This is the fifth in a series of tests on the Sony 100-400 f/4.5-5.6 GM zoom. The series starts here.
This continues the test in the previous post, but at 200 mm focal length instead of the 100 mm of that post.
Test conditions. Sony 100-400 mm f/4.5-5.6 GM OSS on the Sony a7RII and the Nikon 80-400 mm f/4.5-5.6 G ED on a Nikon D810. ISO set to 640 to keep the shutter speed up. Shutter set to EFCS for both cameras. Manual focusing in both cases. Four shots at each setting and I picked the best one. 5-second self-timer for the a7RII, and Mup + 3 sec shutter delay for the D810. Arca-Swiss C1 Cube on RRS sticks. The focus was in the center of the image, and all images were refocused at each aperture. I developed all the images in Lightroom with default settings, except for Exposure to roughly equalize brightness and white balance set to Cloudy. The distance from the camera to the trees in the center of the image was a bit over 100 meters as measured with a Nikon rangefinder. Unfortunately, the head shifted between the two runs with each camera/lens combination.

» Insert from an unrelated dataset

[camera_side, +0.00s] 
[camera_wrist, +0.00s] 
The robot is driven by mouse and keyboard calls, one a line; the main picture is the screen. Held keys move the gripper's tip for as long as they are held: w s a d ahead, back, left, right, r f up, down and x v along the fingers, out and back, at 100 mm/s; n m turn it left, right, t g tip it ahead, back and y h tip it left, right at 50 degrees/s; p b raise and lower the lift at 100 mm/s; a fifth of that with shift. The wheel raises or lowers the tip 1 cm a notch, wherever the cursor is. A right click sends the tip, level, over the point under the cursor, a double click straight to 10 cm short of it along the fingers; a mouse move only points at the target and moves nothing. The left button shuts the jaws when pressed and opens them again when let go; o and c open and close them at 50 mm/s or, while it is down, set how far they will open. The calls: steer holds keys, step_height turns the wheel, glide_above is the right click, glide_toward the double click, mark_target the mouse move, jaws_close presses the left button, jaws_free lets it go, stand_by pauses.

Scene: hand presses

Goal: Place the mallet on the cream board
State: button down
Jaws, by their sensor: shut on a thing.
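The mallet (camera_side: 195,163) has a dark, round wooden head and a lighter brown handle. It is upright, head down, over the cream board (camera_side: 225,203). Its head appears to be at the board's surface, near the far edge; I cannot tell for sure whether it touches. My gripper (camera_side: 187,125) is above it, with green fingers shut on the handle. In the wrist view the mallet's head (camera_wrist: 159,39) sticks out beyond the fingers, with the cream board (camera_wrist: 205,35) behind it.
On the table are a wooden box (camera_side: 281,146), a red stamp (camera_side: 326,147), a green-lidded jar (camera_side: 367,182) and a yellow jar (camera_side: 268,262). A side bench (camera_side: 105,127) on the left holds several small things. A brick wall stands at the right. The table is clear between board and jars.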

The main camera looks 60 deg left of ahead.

I exported tight crops from the developed images as 700-pixel-tall JPEGs. That means that the images are all heavily upsampled. The Nikon images are 320% of their original size in both dimensions. The a7RII images are at 295%. The different ratios are necessary to compensate for the variations in the height of the sensors when measured in pixels.
If you just want a rough idea of the differences, just look at the images as displayed in-line in the posts. However, if you wish to compare these images in detail, you should view these images by clicking on them to see the source files, then setting your browser for 100% zooming. Even better, download them and make Photoshop stacks.
No matter what you do, these crops are all going to look horrible. I’m blowing them up so much so that they will represent the original file after JPEG’s discrete cosine transform has had its way with them. If you want to get a good idea of what the images would look like printed, get far away from your monitor. No, farther than that. Put a bunch of the images up on the screen and back up until the best one starts to look good. Then look at the others. There’s another reason why these images won’t look like the best thing the camera/lens combination can deliver. They’re demosaiced with Lightroom. Lightroom is not awful, but for a particular image, there are usually better raw processors. I use Lr because it’s a de facto standard, because I know it well, and because it’s got good tools for dealing with groups of images.
In the approximate center of both images.
As before, most of the sharpness differences you’re seeing are attributable to the lower resolution of the D810.
As was the case at 100 mm, we didn’t learn much from that, other than both lenses are very sharp on-axis.
For the corners, because of the camera motion between the two sets of shots, I couldn’t get crops that had the same subject area and the same distance off-axis. I settled for about the same distance off-axis and picked similar foliage.
There are nowhere near the sharpness differences we saw in the corner at 100 mm.
I don’t see much difference here except that more resolution is a good thing. Of course, the color rendition is quite different, but that’s got very little to do with the lenses.
Michael Demeyer says
Jim,
Curious why you didn’t shoot both on the Sony to eliminate the resolution difference?
Michael
JimK says
Maybe I should have. I wanted to do the swap quickly before the light changed, but, as it turned out, I knocked the head in the swap and having the same light wasn’t as important as I’d thought it would be.